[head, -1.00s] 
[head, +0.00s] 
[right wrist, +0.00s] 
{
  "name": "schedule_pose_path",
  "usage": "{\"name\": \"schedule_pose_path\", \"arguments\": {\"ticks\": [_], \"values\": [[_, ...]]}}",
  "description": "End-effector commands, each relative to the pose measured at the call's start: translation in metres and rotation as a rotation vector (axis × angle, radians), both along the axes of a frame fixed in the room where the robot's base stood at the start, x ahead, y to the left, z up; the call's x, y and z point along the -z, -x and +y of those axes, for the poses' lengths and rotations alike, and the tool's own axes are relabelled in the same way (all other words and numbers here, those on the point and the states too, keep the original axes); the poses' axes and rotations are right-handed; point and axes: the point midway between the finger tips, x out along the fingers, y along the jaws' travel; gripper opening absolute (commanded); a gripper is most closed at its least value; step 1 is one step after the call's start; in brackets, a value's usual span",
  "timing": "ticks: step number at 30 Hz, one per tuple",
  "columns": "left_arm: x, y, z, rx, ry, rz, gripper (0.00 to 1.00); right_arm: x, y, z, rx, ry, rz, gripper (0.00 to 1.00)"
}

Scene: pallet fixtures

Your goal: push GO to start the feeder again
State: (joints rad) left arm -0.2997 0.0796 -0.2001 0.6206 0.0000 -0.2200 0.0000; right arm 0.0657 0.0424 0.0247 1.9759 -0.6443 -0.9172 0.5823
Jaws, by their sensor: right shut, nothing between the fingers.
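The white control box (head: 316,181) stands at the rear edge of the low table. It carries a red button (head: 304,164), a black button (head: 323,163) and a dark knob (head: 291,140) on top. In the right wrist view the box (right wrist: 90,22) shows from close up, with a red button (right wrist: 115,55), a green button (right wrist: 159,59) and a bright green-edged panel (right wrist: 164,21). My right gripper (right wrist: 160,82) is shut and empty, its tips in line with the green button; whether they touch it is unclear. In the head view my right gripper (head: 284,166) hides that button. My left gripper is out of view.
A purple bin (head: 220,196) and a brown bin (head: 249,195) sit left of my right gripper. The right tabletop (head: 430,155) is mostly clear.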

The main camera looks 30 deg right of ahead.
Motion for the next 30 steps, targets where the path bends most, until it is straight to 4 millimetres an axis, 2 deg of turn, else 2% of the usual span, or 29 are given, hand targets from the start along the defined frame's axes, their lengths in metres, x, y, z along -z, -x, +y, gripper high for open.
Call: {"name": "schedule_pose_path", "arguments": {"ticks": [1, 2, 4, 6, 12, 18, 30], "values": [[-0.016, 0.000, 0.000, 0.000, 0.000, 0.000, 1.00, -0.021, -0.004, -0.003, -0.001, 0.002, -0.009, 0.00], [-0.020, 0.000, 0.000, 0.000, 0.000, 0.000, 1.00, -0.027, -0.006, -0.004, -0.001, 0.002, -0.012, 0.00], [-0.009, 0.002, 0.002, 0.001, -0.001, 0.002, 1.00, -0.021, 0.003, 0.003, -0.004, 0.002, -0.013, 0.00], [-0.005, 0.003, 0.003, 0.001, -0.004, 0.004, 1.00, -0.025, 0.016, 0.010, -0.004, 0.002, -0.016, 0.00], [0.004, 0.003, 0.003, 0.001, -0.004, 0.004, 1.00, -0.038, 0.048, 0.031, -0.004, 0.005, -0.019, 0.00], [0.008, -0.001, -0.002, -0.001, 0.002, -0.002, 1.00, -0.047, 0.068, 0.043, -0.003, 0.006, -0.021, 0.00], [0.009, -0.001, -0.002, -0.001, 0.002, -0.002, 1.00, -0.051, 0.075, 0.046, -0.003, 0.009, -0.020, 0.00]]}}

What to produce:
Return every line exactly.

Final result:
[head, -1.00s] 
[head, +0.00s] 
[right wrist, +0.00s] 
{
  "name": "schedule_pose_path",
  "usage": "{\"name\": \"schedule_pose_path\", \"arguments\": {\"ticks\": [_], \"values\": [[_, ...]]}}",
  "description": "End-effector commands, each relative to the pose measured at the call's start: translation in metres and rotation as a rotation vector (axis × angle, radians), both along the axes of a frame fixed in the room where the robot's base stood at the start, x ahead, y to the left, z up; the call's x, y and z point along the -z, -x and +y of those axes, for the poses' lengths and rotations alike, and the tool's own axes are relabelled in the same way (all other words and numbers here, those on the point and the states too, keep the original axes); the poses' axes and rotations are right-handed; point and axes: the point midway between the finger tips, x out along the fingers, y along the jaws' travel; gripper opening absolute (commanded); a gripper is most closed at its least value; step 1 is one step after the call's start; in brackets, a value's usual span",
  "timing": "ticks: step number at 30 Hz, one per tuple",
  "columns": "left_arm: x, y, z, rx, ry, rz, gripper (0.00 to 1.00); right_arm: x, y, z, rx, ry, rz, gripper (0.00 to 1.00)"
}

Scene: pallet fixtures

Your goal: push GO to start the feeder again
State: (joints rad) left arm -0.2997 0.0796 -0.2001 0.6206 0.0000 -0.2200 0.0000; right arm 0.0657 0.0424 0.0247 1.9759 -0.6443 -0.9172 0.5823
Jaws, by their sensor: right shut, nothing between the fingers.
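The white control box (head: 316,181) stands at the rear edge of the low table. It carries a red button (head: 304,164), a black button (head: 323,163) and a dark knob (head: 291,140) on top. In the right wrist view the box (right wrist: 90,22) shows from close up, with a red button (right wrist: 115,55), a green button (right wrist: 159,59) and a bright green-edged panel (right wrist: 164,21). My right gripper (right wrist: 160,82) is shut and empty, its tips in line with the green button; whether they touch it is unclear. In the head view my right gripper (head: 284,166) hides that button. My left gripper is out of view.
A purple bin (head: 220,196) and a brown bin (head: 249,195) sit left of my right gripper. The right tabletop (head: 430,155) is mostly clear.

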The main camera looks 30 deg right of ahead.
Motion for the next 30 steps, targets where the path bends most, until it is straight to 4 millimetres an axis, 2 deg of turn, else 2% of the usual span, or 29 are given, hand targets from the start along the defined frame's axes, their lengths in metres, x, y, z along -z, -x, +y, gripper high for open.
Call: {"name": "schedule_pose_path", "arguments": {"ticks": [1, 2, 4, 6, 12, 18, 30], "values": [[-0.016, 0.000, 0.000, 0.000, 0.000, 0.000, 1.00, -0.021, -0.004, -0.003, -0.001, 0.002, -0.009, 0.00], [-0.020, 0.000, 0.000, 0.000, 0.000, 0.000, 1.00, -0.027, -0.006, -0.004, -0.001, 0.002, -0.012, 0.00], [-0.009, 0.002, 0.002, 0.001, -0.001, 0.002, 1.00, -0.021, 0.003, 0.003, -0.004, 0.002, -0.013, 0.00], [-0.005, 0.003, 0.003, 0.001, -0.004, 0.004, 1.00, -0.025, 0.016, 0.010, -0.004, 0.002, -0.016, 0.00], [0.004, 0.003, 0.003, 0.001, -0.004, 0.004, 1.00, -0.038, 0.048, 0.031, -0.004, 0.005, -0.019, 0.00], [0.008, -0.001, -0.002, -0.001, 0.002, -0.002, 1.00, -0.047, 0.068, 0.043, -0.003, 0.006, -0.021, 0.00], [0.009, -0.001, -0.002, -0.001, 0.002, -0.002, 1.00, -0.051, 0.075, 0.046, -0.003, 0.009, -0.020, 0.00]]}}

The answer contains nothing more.